After some passionate I'm-not-sure-what with her boyfriend (a detective played by '80s cool dude Clayton Rohner, who is awesome), Virginia shows up to work at her seemingly ginormous book store, which I really just wanted to walk around. It's a fantastic set - even though I'm sure it was probably just a book store that they were able to film in - because the sky high shelves packed with old dusty books set a segmented view of the space that allows for plenty of ominous shadows and dark corners. The multi-level book store - which includes an upper level with a ridiculously high (Gee, you gotta wonder if that's gonna come into play later on) ceiling. Some shots of the dark hallways remind me of the kind of things we'd expect to see from John Carpenter in The Thing or Halloween, as the absence of movement in these cramped, dark spaces can be just as ominous as an attacking jackal boy.
Oh, we need a reason for the book store to be ominous, don't we? Well, it seems that Virginia - entranced by Much of Madness, More of Sin, is trying her damnedest to seek out the author's second and last book, another horror tale entitled (you guessed it!) I, Madman. Though she's unsuccessful in her early attempts to find the book, a copy mysteriously appears on her doorstep the next day, and now she's even more intrigued and afraid.
I, Madman - the book - follows a character named Dr. Kessler, who is murdering a string of victims and taking elements of their face to make his own. I, Madman - the movie - shows us some of these scenes and then quickly blurs the lines of reality as killings begin to occur in Jenny's world that mimic the actions of the titular madman in the book. Once haunted by her imaginings of what the book's death scenes look like, Virginia is now haunted by real visions of what is either Dr. Kessler or the book's author, Malcom Brand. These visions draw increasingly close to Virginia, at times even threatening her, but it becomes clear to her as the plot moves on that her fate is entwined to the book - which is revealed to have been published as NON-FICTION!
As a film, I, Madman occasionally struggles to stay interesting with such a silly script, but the film is visually interesting - in a cheap, '80s horror way - on a consistent basis. The scenes in which Dr. Kessler/Malcom Brand stalk victims are often darkly lit with billowing fog, and the 1950s setting of the book scenes are fantastically retro. To be fair, I should say that the whole film (which is only available these days on a sadly pan-and-scan DVD) seems to have a retro filter over it at this stage in its life. This makes the movie, much like the book it's named after, and odd little outlier that feels like it belongs in another dimension. It's dated and silly - and it's certainly intentionally pulpy - but it certainly hooks the viewer.
In the same way, the book sinks its hooks into Virginia.

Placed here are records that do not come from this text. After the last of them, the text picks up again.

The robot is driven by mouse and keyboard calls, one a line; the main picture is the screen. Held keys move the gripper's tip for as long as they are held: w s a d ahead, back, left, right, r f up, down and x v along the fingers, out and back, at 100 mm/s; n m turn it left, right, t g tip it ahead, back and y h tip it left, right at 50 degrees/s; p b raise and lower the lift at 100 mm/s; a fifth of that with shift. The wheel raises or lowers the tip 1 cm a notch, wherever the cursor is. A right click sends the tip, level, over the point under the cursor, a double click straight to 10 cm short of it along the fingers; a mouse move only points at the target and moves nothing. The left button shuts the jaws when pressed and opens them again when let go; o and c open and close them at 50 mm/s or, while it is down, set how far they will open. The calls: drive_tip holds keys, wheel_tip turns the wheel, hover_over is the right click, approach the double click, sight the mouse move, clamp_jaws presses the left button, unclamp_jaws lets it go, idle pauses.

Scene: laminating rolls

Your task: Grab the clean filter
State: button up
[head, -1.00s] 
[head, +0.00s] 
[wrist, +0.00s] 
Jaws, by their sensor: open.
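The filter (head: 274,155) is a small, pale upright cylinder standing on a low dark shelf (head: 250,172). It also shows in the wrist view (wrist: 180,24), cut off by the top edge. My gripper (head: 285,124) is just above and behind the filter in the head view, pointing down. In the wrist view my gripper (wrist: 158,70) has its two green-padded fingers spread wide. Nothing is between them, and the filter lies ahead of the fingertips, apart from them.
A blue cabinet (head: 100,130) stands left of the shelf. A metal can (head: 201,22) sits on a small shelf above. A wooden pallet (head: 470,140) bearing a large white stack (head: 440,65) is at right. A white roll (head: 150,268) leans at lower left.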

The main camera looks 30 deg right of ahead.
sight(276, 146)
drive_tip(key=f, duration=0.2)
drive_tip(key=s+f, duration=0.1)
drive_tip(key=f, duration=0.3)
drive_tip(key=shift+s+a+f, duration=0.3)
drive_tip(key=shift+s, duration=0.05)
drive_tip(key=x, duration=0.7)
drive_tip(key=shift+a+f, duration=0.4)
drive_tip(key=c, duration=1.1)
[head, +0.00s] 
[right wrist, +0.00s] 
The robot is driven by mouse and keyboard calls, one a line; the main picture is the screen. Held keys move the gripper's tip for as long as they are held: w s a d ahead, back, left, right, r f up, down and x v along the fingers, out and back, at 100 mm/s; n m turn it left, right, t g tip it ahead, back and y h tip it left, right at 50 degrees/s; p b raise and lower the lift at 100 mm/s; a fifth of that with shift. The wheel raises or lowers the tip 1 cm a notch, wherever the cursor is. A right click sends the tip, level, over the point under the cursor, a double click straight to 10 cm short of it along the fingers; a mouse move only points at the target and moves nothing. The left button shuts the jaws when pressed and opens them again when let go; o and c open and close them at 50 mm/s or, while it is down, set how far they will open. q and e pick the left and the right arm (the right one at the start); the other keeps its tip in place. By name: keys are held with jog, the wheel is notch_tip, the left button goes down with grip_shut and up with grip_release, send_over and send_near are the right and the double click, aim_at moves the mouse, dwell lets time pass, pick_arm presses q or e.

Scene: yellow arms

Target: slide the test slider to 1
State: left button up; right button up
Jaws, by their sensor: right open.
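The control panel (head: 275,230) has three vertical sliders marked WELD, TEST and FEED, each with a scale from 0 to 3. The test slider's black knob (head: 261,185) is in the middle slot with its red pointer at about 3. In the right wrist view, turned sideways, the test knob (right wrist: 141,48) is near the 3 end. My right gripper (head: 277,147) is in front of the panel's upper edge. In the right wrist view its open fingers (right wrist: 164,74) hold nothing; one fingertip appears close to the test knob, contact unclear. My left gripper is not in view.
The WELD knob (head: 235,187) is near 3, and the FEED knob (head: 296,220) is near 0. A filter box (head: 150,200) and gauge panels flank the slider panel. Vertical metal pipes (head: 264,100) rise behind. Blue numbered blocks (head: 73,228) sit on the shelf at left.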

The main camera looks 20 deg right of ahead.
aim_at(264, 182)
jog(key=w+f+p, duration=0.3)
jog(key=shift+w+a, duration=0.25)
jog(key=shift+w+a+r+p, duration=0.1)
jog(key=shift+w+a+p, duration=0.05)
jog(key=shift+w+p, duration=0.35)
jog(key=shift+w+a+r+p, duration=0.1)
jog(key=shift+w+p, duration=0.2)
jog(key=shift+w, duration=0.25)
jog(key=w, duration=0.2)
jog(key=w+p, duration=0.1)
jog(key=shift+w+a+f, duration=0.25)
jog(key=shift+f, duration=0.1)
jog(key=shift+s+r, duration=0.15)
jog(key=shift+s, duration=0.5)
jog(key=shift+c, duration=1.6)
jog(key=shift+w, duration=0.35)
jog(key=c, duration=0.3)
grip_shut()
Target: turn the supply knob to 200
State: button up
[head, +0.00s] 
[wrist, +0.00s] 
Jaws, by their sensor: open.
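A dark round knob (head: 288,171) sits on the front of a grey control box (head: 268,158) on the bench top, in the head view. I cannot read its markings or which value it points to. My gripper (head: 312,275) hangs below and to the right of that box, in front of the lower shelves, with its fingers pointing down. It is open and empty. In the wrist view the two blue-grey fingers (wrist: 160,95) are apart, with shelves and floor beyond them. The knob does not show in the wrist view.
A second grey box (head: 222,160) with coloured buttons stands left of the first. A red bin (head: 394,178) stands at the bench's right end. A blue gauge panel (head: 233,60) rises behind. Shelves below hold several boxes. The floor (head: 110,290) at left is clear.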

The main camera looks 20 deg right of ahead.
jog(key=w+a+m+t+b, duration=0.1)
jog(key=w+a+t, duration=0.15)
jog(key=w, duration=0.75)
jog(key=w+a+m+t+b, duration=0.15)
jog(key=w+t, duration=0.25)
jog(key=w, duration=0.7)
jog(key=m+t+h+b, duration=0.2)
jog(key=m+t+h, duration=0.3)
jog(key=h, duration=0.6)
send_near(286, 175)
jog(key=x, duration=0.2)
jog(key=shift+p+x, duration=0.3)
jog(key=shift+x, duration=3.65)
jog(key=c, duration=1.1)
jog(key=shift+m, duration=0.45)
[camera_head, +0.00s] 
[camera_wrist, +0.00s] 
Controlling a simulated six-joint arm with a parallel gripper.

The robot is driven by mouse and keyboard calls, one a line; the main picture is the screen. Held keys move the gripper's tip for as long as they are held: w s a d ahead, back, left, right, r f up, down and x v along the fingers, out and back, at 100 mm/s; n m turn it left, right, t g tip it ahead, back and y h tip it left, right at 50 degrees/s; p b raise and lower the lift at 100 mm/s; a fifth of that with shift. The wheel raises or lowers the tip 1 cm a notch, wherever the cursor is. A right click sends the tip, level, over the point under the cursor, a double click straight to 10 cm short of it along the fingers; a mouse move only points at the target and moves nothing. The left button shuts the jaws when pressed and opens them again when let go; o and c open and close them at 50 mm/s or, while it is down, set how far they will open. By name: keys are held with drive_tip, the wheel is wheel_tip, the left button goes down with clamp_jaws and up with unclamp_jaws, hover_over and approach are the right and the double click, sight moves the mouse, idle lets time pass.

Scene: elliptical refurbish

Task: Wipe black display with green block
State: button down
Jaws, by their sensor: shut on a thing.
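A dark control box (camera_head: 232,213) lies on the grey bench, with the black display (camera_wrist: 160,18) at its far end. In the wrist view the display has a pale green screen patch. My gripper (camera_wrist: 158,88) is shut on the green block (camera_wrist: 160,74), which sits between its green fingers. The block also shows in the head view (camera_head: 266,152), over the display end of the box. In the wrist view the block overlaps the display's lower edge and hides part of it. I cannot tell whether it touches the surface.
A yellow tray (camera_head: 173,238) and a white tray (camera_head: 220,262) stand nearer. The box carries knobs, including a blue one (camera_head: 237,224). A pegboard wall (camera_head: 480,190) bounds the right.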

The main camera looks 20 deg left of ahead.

There's a fantastic scene in the middle of the film when Virginia - knowing the book's potential power - does her best to ignore the text by watching television. But as she flips the annoying cable channels, her eyes continue to glance at the book - which seems to be inching its way out of her purse and crawling toward her. This woman is completely incapable of escaping the nightmare she's unleashed upon herself, and simply because she's a bookworm.
I, on the other hand, am not - which is probably why they turned I, Madman into a movie. Like The Gate (Takacs' more known and more accomplished horror film of the '80s), I, Madman is a visceral film that works on the level of nightmarish pulp. It may not "make Stephen King read like Mother Goose" as Virginia claims, but it's a surprisingly unique horror tale that is certainly worth a few viewings - especially if you enjoy stop-mation monsters as much as I do. If nothing else, it's a film that allows you to stare at Jenny Wright (or Clayton Rohner, if that's your thing) for 89 minutes.
Now, if you'll excuse me, I have the strong desire to wander around a dusty book store. Even if I don't know how to read. That stuff's dangerous.